もともとiPhoneで通話する機会が皆無な筆者には、デバイスに話しかけるという習慣がない。Siriも仕事で試す以上のことはしてこなかった。iPhone版のCortanaにも、さほどの期待を持っていなかったが、ある日電車で都内を移動していたところ、iPhoneから通知が送られてきた。Cortanaのテスト中に登録したリマインダーである。

以前、MicrosoftのWindows&Devices Group Cortana担当パートナーグループプログラムマネージャーのMarcus Ash氏にインタビューした際、彼は「プロアクティブな(先を見越した)情報提供がCortanaの核となる」と語っていた。その概念が、Cortanaからの通知でようやく腑に落ちた。

あらかじめリマインダーを登録しておく。この作業はPCでもiPhoneでもよい(左)。するとCortanaの通知がワンサカと……お店を出た後に近くの店で立ち止まったため、延々と通知されてしまった(右)

そもそも人の記憶は不確実である。大事な用事や思いついたアイデアも書き留めなければ、忘れてしまうことがある。そのため我々は、ToDoのようなタスクリストやメモを活用してきた。だが、それらは後で確認しなければ意味をなさない。Cortanaのリマインダーはユーザーが自らアクションを起こさなくても、忘れていた用事を思い出させてくれる。これがプロアクティブな情報提供なのだろう。

筆者はWeb版のGoogleカレンダーでスケジュールを管理し、同期したiPhoneアプリで参照してきた。日々の執筆活動もGoogleカレンダーのタスク機能を使用している。Googleカレンダーに統一することで、スケジュールとタスクを簡単に確認できるからだ。

Microsoftは2015年6月にToDoアプリのWunderlistを買収したが、現時点でMicrosoftからタスクアプリケーションがリリースされる気配はない。だが、WunderlistがWindows 10のカレンダー(Outlook.com)と融合すれば、Cortanaが次の予定やその日の作業を教えてくれるため、日々のスケジュール管理は容易になるはずである。

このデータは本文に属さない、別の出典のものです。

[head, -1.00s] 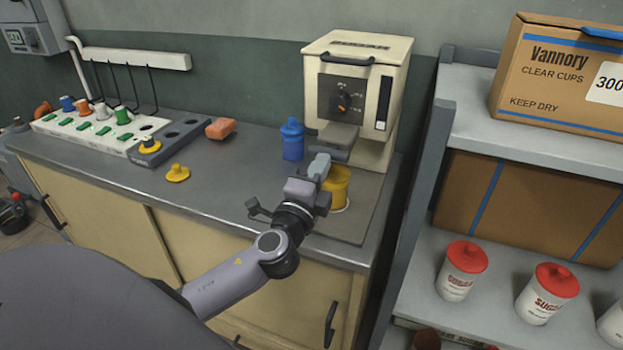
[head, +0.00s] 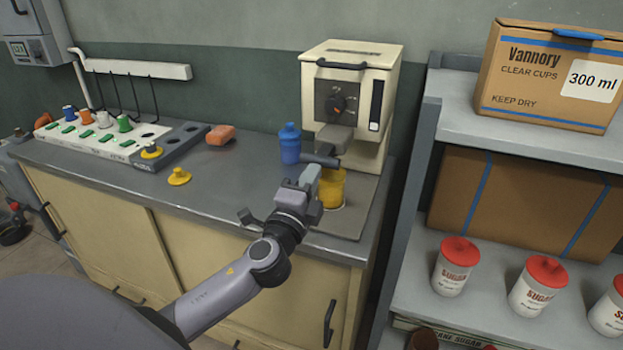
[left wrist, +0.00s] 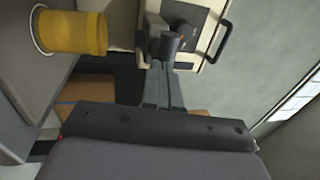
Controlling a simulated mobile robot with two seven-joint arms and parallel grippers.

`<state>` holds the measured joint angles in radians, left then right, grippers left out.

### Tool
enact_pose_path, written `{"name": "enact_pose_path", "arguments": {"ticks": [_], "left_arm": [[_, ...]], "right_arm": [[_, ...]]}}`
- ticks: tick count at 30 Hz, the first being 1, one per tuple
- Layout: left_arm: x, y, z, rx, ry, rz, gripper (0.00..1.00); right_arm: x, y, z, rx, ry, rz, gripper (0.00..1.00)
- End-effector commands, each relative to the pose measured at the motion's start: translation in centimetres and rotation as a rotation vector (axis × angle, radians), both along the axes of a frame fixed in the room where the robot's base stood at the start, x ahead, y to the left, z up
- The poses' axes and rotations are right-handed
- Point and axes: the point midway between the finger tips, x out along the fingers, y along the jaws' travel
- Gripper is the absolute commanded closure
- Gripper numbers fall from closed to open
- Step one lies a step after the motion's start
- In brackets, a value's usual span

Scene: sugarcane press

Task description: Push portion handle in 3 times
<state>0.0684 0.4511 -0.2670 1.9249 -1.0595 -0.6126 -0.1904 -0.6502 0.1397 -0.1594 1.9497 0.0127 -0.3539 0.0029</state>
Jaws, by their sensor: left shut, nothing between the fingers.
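The cream sugar dispenser (head: 350,75) stands at the back right of the counter, with a dial on its front. Its dark grey portion handle (head: 322,161) sticks out below the dial, above a yellow cup (head: 331,190). My left gripper (head: 311,176) is shut and empty, just in front of the handle and beside the cup. In the left wrist view the shut fingers (left wrist: 161,88) point at the round end of the handle (left wrist: 169,44); whether they touch it I cannot tell. The yellow cup (left wrist: 75,32) is at upper left there. My right gripper is not in view.
A blue bottle (head: 289,144) stands left of the handle. An orange block (head: 220,135), a yellow knob (head: 179,176) and a tray of colored pieces (head: 100,140) lie farther left. A shelf (head: 470,120) with boxes and sugar jars stands at right.

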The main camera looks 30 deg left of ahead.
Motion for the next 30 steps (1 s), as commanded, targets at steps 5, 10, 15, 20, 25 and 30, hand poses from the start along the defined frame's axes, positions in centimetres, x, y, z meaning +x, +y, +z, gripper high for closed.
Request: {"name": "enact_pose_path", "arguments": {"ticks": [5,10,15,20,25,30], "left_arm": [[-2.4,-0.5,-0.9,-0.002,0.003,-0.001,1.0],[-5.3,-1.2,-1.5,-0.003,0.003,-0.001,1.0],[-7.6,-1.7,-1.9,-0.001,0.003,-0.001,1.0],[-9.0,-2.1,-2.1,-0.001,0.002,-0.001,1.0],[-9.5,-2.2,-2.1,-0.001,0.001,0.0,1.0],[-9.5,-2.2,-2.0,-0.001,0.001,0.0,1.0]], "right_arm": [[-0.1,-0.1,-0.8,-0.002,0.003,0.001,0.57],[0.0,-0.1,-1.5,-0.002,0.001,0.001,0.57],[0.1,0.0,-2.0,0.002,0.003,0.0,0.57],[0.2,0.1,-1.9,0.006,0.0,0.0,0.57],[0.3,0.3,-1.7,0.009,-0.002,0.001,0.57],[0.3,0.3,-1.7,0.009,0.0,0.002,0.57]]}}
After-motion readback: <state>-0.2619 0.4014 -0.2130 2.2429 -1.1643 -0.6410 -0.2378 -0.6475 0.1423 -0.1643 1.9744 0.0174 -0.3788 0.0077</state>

Windows 10版のWunderlist。カレンダーフィードを備えているため、こちらをOutlook.comやGoogleカレンダーに追加すれば、タスクリストの代替はひとまず完了する

Windows 10のカレンダー。筆者は、スケジュール管理にGoogleアカウントを用いているため、Cortanaの通知は行われない

だが、長年使い込んだツールから移行するには誰しも踏ん切りが必要だろう。残念ながら、Cortanaのリマインダーが面倒な移行作業を経てまで、Googleから乗り換えるほどのモチベーションを与えてくれるとは言い難い。

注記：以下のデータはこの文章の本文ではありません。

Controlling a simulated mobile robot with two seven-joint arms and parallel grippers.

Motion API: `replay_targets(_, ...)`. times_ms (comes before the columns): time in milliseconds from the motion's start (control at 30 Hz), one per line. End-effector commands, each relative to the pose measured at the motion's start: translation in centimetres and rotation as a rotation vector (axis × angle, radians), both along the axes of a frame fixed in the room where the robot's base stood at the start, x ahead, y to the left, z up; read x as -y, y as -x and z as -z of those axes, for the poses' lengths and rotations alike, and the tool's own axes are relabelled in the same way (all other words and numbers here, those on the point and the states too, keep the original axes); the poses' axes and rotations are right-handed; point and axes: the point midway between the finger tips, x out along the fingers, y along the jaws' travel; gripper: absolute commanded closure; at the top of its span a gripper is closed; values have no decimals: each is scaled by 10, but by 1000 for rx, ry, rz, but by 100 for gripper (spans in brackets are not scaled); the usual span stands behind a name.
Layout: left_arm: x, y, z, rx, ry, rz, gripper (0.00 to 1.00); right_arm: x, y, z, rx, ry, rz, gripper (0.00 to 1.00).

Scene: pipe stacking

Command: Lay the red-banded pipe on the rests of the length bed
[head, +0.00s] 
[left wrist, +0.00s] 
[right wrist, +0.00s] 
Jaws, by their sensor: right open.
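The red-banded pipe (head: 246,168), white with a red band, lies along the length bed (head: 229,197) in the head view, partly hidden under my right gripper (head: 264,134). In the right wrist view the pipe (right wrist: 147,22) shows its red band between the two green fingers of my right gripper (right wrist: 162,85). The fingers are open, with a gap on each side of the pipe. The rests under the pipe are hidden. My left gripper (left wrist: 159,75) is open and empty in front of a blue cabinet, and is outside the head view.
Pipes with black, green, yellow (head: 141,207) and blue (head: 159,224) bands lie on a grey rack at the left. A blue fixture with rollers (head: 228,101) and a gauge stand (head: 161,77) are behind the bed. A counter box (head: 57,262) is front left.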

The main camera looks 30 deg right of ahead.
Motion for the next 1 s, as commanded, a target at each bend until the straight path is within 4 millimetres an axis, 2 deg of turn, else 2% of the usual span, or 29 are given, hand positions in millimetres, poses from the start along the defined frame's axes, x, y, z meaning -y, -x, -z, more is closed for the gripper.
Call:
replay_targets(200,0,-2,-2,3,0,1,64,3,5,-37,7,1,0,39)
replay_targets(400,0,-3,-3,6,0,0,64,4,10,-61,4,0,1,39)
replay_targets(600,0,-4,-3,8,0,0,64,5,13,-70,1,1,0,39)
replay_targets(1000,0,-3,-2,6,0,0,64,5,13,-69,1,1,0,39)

その一方で、ここ数年はGmailにしてもGoogleカレンダーにしても「使いやすくなった」という印象を持てないのが筆者の正直な感想だ。ビジネスツールとして停滞の兆しを見せるGoogleと、後を追うMicrosoft。ユーザーがどちらを選ぶかは、最終的に普段から身につけているスマートフォン次第だが、Microsoftが自社プラットフォームに閉じこもらない姿勢を見せてから、選択肢は大きく広がっている。

普段使いのスマートフォンはiOSもしくはAndroid搭載デバイスでも、使うアプリケーションはMicrosoft製に統一することも可能になった。このままCortanaが成長し、各人が必要とする機能を備えた時は、頼りになる秘書的な存在になりそうだ。その時を待つために本稿を書き終えたら、GoogleカレンダーのデータをOutlook.comにインポートしてみようと思う。